La strategia di deregolamentazione delle istituzioni e dei mercati, che è stata agita dalle élites finanziarie e politiche in primo luogo, a partire dagli anni '80, ha potuto servirsi dei media, ma nella maggior parte dei casi questo risultato è stato ottenuto senza bisogno di un controllo diretto e oppressivo, ma più efficacemente giovandosi delle routine dei mezzi d'informazione e sfruttando la stessa logica dei media, ossia l'insieme di quei requisiti di semplificazione, di sensazionalismo e di spettacolarizzazione degli eventi e dei temi che i media per loro natura sono inclini a seguire.

In questa fase la funzione sociale dei media, interessati da una formidabile azione di avvicinamento alle esigenze di comunicazione delle imprese attraverso la pubblicità, è stata quella di accompagnare e favorire la differenziazione sociale piuttosto che l'integrazione.

Un fenomeno che, per molti anni, era sembrato caratterizzare soltanto gli Stati Uniti, ma che dal finire degli anni '80 diviene dominante nell'intera area dell'Europa, ridimensionando in modo sostanziale le esperienze di servizio pubblico, nonostante le prese di posizione degli stessi vertici dell' Unione Europea. Le conseguenze paventabili, indotte dai media nell'epoca della deregolamentazione e della globalizzazione, sono allora il dissolvimento delle identità sociali, la perdita della memoria storica, la diffusione dell'allarmismo e delle paure collettive nei confronti degli “stranieri”.

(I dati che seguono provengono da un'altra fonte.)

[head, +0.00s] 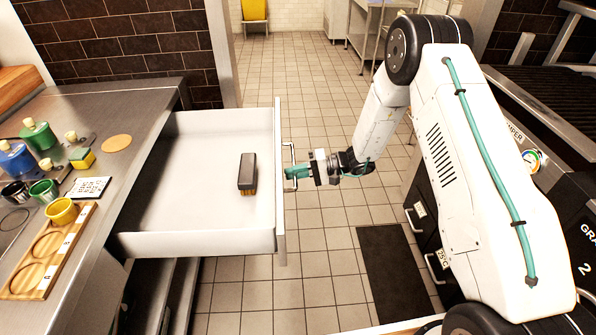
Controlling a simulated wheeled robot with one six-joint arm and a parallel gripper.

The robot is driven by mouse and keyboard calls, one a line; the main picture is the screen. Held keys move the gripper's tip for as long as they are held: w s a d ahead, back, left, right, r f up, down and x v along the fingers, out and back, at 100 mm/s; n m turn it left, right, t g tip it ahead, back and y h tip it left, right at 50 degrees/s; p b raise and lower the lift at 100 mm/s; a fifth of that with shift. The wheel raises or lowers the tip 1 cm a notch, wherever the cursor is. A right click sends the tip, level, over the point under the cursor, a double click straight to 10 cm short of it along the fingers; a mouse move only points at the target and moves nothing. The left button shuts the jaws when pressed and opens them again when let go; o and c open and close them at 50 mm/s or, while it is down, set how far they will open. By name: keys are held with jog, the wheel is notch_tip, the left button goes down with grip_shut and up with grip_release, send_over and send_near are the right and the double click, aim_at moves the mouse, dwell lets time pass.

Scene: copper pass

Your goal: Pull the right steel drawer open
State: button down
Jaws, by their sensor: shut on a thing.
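The steel drawer (205,225) stands well out from the counter on the left, and its white inside shows. A dark brush (247,172) with tan bristles lies in it near the front. The drawer's bar handle (290,152) is on the outer face of the front panel. My gripper (291,173) reaches in from the right, with teal fingers shut on the handle. The exact grip on the bar is small and partly hidden.
The steel counter (130,85) holds several bottles, small pots, a yellow sponge (82,158) and a wooden tray (20,283) with a yellow cup. A dark mat (395,270) lies on the tiled floor. Dark equipment stands at right. The aisle behind is clear.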

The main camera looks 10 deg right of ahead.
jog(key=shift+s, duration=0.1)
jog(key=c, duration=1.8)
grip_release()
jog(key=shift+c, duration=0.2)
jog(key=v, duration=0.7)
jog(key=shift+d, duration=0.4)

Più che di massificazione appare più appropriata l'immagine delle “folle solitarie”, come aveva ben intuito David Riesman, di pseudocomunità di individui che non sono più capaci di scambiare senso, e questo pur in presenza della forme nuove di comunicazione offerte dalle reti.

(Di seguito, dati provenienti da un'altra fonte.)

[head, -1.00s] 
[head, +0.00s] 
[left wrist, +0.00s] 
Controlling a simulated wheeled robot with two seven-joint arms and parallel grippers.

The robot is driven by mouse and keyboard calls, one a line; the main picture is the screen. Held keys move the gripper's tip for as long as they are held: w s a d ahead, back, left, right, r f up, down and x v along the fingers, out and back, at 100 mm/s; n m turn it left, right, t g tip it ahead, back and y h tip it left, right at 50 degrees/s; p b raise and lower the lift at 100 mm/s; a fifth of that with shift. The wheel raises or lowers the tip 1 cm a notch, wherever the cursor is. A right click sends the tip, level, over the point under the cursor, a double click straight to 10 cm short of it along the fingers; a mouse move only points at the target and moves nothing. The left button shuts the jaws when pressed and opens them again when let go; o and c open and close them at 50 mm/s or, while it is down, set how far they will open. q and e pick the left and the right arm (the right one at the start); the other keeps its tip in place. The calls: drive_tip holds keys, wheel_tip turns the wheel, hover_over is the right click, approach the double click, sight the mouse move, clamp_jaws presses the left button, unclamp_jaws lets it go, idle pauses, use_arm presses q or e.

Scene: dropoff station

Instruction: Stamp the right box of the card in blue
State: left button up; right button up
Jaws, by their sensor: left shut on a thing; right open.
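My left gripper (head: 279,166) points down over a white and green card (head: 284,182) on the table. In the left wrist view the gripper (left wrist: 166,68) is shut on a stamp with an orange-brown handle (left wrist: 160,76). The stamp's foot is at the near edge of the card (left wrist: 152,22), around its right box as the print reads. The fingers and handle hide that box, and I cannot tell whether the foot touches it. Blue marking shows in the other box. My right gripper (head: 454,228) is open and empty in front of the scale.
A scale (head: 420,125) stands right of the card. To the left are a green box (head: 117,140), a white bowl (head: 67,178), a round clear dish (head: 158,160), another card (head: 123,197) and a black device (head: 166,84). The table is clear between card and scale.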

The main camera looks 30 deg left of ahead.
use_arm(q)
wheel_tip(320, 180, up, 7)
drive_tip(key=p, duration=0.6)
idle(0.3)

Più che “apparati ideologici di Stato”, al servizio di un progetto autoritario, come li definiva Louis Althusser negli anni Settanta, i grandi media divengono agenzie in cui l'organizzazione del lavoro è sostanzialmente dettata dalla automaticità e dalla casualità delle routine, e spesso agiscono in termini di irresponsabilità sociale. Di qui i timori e la “predicazione” sulla televisione di Karl Popper sul finire della sua esistenza.

La concezione dei media come apparato ideologico avente la funzione di integrare le masse nei regimi autoritari del tardo capitalismo, così come l'hanno formulata i teorici della “Scuola di Francoforte” negli anni ‘60, è un punto di vista che non lascia spazio a chi vuole modificare il modo di operare dei media. Viceversa, la concezione dei media come apparati che agiscono sovente in modo irresponsabile impone di interagire con i professionisti della comunicazione, di confrontarsi con essi e di operare per una diversa strutturazione delle pratiche comunicative. Ciò è molto importante nella fase attuale di globalizzazione, considerati i rischi e i pericoli che essa comporta, in primo luogo quelli della concentrazione transnazionale dell'industria della comunicazione nelle mani di corporazioni oligarchiche.

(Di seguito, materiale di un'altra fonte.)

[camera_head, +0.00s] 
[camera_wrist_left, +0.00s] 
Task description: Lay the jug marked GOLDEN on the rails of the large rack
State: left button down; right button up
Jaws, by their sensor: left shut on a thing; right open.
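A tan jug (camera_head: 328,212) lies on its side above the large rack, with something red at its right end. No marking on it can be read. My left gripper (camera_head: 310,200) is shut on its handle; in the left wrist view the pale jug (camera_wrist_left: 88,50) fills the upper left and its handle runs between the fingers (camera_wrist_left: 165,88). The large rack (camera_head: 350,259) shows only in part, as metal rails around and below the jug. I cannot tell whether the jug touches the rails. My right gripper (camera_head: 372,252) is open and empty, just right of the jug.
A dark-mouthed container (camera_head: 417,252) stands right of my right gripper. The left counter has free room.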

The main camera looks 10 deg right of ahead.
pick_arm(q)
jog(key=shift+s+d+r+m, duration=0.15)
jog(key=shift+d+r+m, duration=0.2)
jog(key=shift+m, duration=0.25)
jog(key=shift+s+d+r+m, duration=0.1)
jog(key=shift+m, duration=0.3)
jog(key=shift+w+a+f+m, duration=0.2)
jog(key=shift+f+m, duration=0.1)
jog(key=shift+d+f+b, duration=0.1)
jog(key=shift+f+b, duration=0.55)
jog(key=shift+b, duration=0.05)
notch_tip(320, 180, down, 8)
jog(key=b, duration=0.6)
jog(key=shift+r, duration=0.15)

Nel contempo aumentano le forme di spettacolarizzazione e di voyeurismo sociale e la pretesa di sempre maggior visibilità da parte delle élites, di ogni tipo e qualità, porta ad un uso estensivo degli scandali politici. Ma soprattutto questa maggior visibilità dei governanti, la loro necessità di dover rendere conto del proprio vissuto pubblico e privato, scatena ondate di emotività e di populismo, nelle quali alla televisione può accadere anche di essere usata come una sorta di gogna pubblica o, com'è stata definita, di “ghigliottina elettronica”.

Le conseguenze di questi fenomeni, per i quali manca ancora una teoria capace di un quadro organico e di una spiegazione all'altezza della loro complessità, non sono rassicuranti; essi rischiano di peggiorare ulteriormente la qualità stessa della democrazia, se non si saprà elaborarli ed affrontarli adeguatamente.